Building to Last
I’m on the train to Frankfurt, Germany from Switzerland with Kurt, my export partner for Issho Genki Squalene and other upcoming products. (He’s in his 70s but still keeps a very robust lifestyle dividing his time between areas around the world.) The train system across most of Europe is incredibly convenient, and with my Eurail Global Pass, I can go to any Schengen country, Austria, France, Germany, Italy, and Spain among others, at no extra cost. I was chatting earlier with my older brother, Joseph, about getting these passes and coming back with some friends later on this year as I may have t be back for our group’s small summit.
At Frankfurt we will be staying at the Hotel Monopol, which is conveniently located across the station. It is a small hotel in quite an old building dating back to the early 1900s. One of the beauties of Europe is its history, and the old architecture is quite amazing.
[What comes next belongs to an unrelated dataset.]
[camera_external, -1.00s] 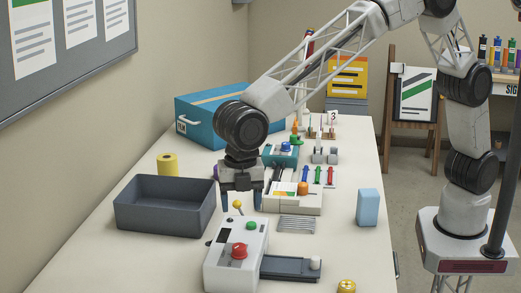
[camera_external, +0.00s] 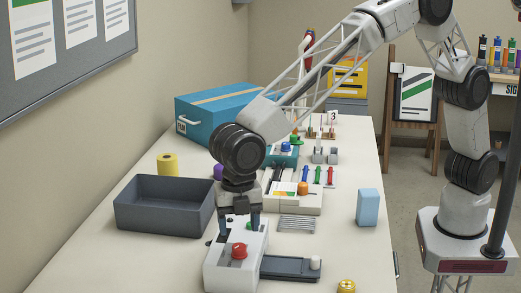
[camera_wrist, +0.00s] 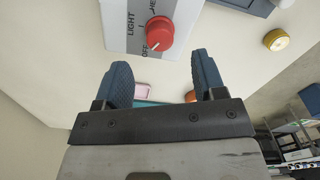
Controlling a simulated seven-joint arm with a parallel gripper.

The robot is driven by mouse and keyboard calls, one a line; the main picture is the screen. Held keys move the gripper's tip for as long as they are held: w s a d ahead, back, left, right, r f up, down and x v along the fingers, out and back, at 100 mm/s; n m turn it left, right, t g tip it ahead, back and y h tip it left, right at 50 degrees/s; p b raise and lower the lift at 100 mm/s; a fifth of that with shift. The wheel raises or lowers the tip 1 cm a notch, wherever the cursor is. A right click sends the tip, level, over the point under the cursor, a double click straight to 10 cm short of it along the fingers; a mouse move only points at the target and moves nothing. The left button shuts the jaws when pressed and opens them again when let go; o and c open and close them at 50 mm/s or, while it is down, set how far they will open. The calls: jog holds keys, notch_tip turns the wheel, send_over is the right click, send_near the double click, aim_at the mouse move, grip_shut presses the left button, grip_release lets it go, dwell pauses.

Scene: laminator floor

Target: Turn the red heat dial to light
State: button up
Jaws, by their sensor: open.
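The red heat dial (camera_external: 239,251) sits on top of the white laminator (camera_external: 222,270) near the table's front. The wrist view shows the dial (camera_wrist: 160,32) with the labels LIGHT, OFF and a partly cut-off third one beginning "HE". A pale mark on the dial appears to point toward OFF. My gripper (camera_external: 239,225) is above the laminator's back part, behind the dial in the external view. Its two blue fingers (camera_wrist: 162,78) are apart with nothing between them, and they do not touch the dial.
A dark open bin (camera_external: 160,224) stands left of the laminator. A dark slide tray (camera_external: 290,267) extends from its right side. A yellow round item (camera_external: 346,286) and a light blue block (camera_external: 369,207) stand to the right. The table between them is clear.

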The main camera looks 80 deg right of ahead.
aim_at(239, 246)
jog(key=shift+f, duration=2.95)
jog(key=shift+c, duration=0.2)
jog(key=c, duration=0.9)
It’s even more amazing when you consider that a lot of these structures were formed without modern construction materials and technology and yet here they are still standing more than a hundred years later, having gone through wars and all sorts of weather. We don’t build like this anymore. Nowadays, we’d rather build fast and cheap, tear down when it’s old and build a new one if we have to – once more, fast and cheap.
More and more my appreciation for stability and sustainability grows. Sometimes, let me blame it on my youthful stupidity and impatience, I value the adventure and the novelty of situations over wisdom and long-term implications. I’ve realized that taking the pains to build the proper way, with strong foundations, solid materials, and the right practices is far more rewarding in the long-run than temporary highs. I’ve realized that building to last does not mean sacrificing the joys of the present, but rather, it means laying a structure to extend these joys into the future and into the lives of others.
But while I don’t believe life’s joys should be sacrificed, building properly will definitely cost us. It will mean giving up a certain degree of comfort. It will also mean a certain economic cost as we spend on better training, better materials, and upgrading. It will cost us our destructive habits. It will cost us our unaligned ambitions. It will cost all I have listed above and more. Quarrying stone is much more difficult (and more expensive) than mixing cement, but stone will last longer.
Sometimes I hear a voice telling me, “Stop trying to become better. You’re missing the fun.” I’m grateful that the builders of the past never listened to her.